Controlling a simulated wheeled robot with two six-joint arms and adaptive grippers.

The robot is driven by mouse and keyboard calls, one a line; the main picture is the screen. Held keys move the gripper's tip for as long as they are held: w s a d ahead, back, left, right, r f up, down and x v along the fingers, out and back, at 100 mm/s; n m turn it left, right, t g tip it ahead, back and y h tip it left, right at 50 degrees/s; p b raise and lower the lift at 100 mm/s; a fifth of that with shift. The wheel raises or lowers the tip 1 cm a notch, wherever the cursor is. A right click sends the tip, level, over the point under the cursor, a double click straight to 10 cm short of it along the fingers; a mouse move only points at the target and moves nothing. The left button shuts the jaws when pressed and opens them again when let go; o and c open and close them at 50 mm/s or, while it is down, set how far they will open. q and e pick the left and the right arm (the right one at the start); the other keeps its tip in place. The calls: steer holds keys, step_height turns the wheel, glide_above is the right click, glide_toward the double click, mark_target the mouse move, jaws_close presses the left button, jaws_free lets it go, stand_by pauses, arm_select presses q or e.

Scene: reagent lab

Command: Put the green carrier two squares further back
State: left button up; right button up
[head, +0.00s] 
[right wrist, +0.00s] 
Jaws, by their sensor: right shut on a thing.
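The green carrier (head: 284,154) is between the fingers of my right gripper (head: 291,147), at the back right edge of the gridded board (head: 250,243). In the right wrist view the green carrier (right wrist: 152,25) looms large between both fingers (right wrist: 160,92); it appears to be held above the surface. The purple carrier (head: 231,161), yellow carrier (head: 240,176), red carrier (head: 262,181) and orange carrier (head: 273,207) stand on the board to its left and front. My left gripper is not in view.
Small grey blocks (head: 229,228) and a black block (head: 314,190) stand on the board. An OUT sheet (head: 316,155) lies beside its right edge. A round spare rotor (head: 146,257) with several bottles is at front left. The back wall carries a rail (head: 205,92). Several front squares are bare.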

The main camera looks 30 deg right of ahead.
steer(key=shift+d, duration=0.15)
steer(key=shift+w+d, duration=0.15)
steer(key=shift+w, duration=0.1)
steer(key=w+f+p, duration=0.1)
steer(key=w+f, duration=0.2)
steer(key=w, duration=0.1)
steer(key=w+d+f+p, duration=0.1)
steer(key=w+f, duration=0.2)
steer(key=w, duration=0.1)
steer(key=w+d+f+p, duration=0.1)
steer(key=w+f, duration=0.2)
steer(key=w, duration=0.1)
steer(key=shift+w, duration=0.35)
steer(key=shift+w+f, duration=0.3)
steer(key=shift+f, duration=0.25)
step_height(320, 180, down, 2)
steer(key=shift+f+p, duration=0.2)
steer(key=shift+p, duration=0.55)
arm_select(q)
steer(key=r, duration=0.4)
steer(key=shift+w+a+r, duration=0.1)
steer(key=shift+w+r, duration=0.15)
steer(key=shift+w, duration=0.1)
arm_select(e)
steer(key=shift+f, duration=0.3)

[Problem description] Extract all of the data shown above without alteration.

[Exercise answer]
Controlling a simulated wheeled robot with two six-joint arms and adaptive grippers.

The robot is driven by mouse and keyboard calls, one a line; the main picture is the screen. Held keys move the gripper's tip for as long as they are held: w s a d ahead, back, left, right, r f up, down and x v along the fingers, out and back, at 100 mm/s; n m turn it left, right, t g tip it ahead, back and y h tip it left, right at 50 degrees/s; p b raise and lower the lift at 100 mm/s; a fifth of that with shift. The wheel raises or lowers the tip 1 cm a notch, wherever the cursor is. A right click sends the tip, level, over the point under the cursor, a double click straight to 10 cm short of it along the fingers; a mouse move only points at the target and moves nothing. The left button shuts the jaws when pressed and opens them again when let go; o and c open and close them at 50 mm/s or, while it is down, set how far they will open. q and e pick the left and the right arm (the right one at the start); the other keeps its tip in place. The calls: steer holds keys, step_height turns the wheel, glide_above is the right click, glide_toward the double click, mark_target the mouse move, jaws_close presses the left button, jaws_free lets it go, stand_by pauses, arm_select presses q or e.

Scene: reagent lab

Command: Put the green carrier two squares further back
State: left button up; right button up
[head, +0.00s] 
[right wrist, +0.00s] 
Jaws, by their sensor: right shut on a thing.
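The green carrier (head: 284,154) is between the fingers of my right gripper (head: 291,147), at the back right edge of the gridded board (head: 250,243). In the right wrist view the green carrier (right wrist: 152,25) looms large between both fingers (right wrist: 160,92); it appears to be held above the surface. The purple carrier (head: 231,161), yellow carrier (head: 240,176), red carrier (head: 262,181) and orange carrier (head: 273,207) stand on the board to its left and front. My left gripper is not in view.
Small grey blocks (head: 229,228) and a black block (head: 314,190) stand on the board. An OUT sheet (head: 316,155) lies beside its right edge. A round spare rotor (head: 146,257) with several bottles is at front left. The back wall carries a rail (head: 205,92). Several front squares are bare.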

The main camera looks 30 deg right of ahead.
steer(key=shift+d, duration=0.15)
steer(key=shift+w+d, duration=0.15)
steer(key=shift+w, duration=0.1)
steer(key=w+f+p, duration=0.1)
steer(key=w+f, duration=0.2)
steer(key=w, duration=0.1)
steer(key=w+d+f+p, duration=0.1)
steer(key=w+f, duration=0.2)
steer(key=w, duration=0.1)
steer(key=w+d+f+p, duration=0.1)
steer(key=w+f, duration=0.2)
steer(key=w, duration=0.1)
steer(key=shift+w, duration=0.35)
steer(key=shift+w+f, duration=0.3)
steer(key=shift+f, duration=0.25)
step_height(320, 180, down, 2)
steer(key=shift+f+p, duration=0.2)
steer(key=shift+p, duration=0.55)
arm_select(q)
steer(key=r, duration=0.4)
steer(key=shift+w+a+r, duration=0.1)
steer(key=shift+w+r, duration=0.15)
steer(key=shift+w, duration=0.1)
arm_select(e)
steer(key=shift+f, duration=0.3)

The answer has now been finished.